YOUR TASK
Transcribe all of the data exactly. Omit the pictures.

--- MATERIAL ---

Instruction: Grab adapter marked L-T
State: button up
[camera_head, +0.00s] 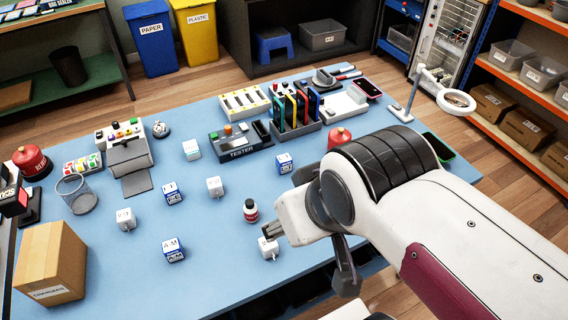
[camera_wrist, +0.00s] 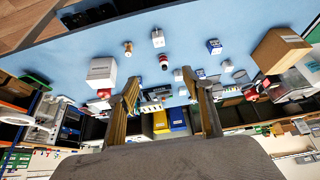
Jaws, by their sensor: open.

---

EXERCISE SOLUTION
Instruction: Grab adapter marked L-T
State: button up
[camera_head, +0.00s] 
[camera_wrist, +0.00s] 
Jaws, by their sensor: open.

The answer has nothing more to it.